## BEGIN

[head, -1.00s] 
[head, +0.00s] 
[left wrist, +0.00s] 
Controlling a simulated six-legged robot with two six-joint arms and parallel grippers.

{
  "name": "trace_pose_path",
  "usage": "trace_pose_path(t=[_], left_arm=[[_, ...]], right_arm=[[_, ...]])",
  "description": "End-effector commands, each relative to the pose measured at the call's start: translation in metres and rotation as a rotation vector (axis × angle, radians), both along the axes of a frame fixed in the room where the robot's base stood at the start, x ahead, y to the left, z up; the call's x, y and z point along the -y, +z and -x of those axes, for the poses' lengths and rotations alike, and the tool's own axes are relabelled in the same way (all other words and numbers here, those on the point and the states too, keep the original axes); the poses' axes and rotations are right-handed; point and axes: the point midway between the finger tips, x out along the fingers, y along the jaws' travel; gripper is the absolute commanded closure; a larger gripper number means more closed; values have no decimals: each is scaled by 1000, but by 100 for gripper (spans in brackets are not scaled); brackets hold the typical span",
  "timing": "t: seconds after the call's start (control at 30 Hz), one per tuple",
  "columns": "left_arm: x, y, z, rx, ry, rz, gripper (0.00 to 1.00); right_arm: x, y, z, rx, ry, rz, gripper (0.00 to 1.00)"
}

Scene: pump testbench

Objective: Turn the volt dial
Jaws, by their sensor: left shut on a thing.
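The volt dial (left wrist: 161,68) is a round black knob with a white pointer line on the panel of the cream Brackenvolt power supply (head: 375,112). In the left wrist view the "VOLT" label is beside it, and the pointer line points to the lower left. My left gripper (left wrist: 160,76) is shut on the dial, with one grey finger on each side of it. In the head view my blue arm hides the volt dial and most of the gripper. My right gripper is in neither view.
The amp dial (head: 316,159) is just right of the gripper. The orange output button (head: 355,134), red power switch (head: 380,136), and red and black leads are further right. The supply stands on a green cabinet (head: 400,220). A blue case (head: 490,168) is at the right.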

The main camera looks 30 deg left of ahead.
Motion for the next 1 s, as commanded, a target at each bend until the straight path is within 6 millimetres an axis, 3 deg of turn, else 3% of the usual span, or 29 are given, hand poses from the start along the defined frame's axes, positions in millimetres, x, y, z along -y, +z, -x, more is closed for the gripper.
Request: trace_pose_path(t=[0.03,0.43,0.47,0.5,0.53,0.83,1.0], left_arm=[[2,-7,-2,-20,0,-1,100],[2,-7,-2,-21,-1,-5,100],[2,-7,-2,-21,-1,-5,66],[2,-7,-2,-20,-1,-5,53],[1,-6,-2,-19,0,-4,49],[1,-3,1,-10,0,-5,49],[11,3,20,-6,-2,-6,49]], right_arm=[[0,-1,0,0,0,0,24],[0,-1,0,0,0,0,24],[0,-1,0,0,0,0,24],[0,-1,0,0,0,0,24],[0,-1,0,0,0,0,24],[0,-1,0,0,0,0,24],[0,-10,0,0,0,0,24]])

## END
## BEGIN

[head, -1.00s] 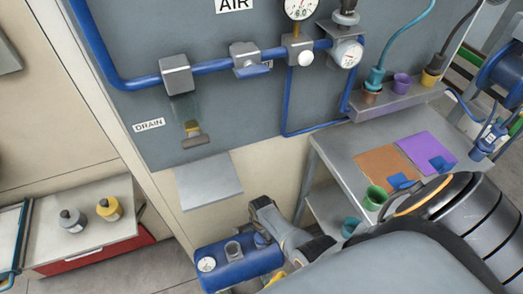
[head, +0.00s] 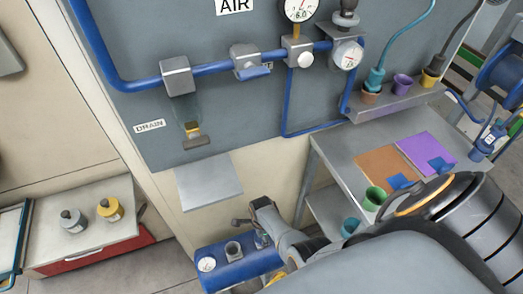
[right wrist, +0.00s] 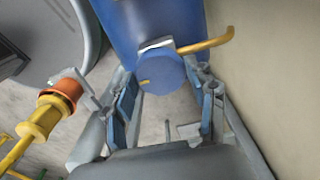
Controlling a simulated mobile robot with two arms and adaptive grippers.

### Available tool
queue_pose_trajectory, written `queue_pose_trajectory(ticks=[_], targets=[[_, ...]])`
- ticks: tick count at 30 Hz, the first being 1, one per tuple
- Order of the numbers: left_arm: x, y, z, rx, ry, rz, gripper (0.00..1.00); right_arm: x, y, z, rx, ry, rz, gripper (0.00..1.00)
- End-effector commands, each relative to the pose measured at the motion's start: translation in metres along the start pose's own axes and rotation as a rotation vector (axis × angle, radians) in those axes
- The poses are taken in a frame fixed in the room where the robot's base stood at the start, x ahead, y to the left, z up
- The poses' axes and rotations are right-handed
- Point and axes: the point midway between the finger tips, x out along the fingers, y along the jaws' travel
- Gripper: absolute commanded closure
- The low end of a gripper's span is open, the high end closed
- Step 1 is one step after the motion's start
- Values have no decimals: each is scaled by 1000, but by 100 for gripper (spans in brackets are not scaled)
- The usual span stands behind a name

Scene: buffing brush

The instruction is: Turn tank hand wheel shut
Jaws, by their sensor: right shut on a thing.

## END
## BEGIN

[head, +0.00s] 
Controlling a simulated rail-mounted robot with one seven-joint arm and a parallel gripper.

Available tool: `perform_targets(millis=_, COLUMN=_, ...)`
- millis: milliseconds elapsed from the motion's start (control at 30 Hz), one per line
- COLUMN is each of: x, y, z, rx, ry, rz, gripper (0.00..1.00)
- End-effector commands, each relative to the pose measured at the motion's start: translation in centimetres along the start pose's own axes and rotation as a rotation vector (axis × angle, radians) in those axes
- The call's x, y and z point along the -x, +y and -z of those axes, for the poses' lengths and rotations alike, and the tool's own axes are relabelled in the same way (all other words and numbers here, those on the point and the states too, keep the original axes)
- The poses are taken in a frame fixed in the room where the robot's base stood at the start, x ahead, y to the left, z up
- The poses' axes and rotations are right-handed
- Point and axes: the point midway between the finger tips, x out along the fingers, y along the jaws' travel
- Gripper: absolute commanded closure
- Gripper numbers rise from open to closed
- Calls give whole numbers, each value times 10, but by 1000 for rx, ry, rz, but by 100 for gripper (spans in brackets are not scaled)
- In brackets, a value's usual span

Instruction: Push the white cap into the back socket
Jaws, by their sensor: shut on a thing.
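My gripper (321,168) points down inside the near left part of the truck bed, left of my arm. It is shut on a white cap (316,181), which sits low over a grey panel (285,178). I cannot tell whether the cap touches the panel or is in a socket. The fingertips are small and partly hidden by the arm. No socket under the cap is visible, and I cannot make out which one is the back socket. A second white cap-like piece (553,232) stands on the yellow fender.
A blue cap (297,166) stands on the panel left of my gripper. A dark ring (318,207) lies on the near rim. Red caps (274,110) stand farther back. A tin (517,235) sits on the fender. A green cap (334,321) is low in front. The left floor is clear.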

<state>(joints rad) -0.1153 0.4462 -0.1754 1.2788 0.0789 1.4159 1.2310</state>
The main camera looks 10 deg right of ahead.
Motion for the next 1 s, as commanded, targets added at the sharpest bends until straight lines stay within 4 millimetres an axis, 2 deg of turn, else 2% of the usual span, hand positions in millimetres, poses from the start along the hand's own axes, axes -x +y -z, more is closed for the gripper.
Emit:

## END

* What needs to be done: Determine how many lines in the listing above hold the word "camera", answering with the number only.

* Answer: 2